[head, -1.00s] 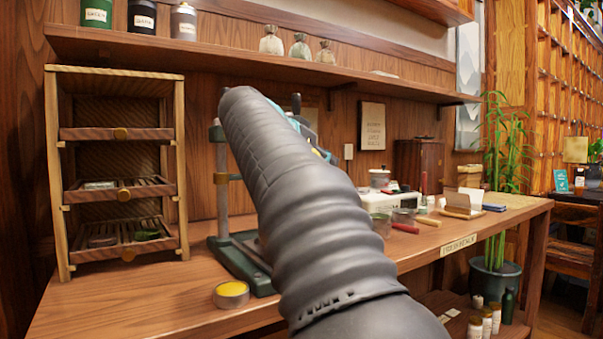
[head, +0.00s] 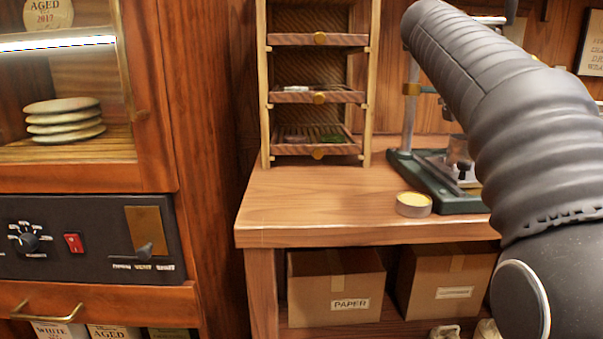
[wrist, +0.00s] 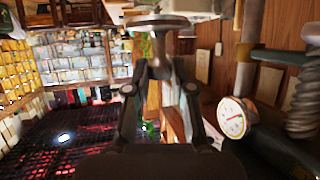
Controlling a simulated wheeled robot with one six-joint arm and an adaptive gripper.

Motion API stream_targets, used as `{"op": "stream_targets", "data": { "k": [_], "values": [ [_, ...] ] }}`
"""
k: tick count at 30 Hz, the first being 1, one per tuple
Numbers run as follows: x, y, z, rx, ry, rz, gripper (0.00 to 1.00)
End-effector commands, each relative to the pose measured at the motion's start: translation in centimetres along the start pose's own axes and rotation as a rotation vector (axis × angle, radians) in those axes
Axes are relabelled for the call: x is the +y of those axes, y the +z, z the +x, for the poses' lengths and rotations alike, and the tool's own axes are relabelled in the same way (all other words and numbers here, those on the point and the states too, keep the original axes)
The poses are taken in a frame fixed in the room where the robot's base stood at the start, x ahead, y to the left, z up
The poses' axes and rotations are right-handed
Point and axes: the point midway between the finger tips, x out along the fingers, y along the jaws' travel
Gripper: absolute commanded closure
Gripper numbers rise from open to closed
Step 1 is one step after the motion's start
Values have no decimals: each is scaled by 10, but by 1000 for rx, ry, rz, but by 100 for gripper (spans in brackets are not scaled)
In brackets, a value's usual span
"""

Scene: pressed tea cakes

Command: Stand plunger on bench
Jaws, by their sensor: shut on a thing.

**EXERCISE AIM:** Output only the lines running from the line with "Numbers run as" through the final line of the data, inclusive.

**OUTPUT FOR THIS TASK:**
Numbers run as follows: x, y, z, rx, ry, rz, gripper (0.00 to 1.00)
End-effector commands, each relative to the pose measured at the motion's start: translation in centimetres along the start pose's own axes and rotation as a rotation vector (axis × angle, radians) in those axes
Axes are relabelled for the call: x is the +y of those axes, y the +z, z the +x, for the poses' lengths and rotations alike, and the tool's own axes are relabelled in the same way (all other words and numbers here, those on the point and the states too, keep the original axes)
The poses are taken in a frame fixed in the room where the robot's base stood at the start, x ahead, y to the left, z up
The poses' axes and rotations are right-handed
Point and axes: the point midway between the finger tips, x out along the fingers, y along the jaws' travel
Gripper: absolute commanded closure
Gripper numbers rise from open to closed
Step 1 is one step after the motion's start
Values have no decimals: each is scaled by 10, but by 1000 for rx, ry, rz, but by 100 for gripper (spans in brackets are not scaled)
In brackets, a value's usual span
"""

Scene: pressed tea cakes

Command: Stand plunger on bench
Jaws, by their sensor: shut on a thing.

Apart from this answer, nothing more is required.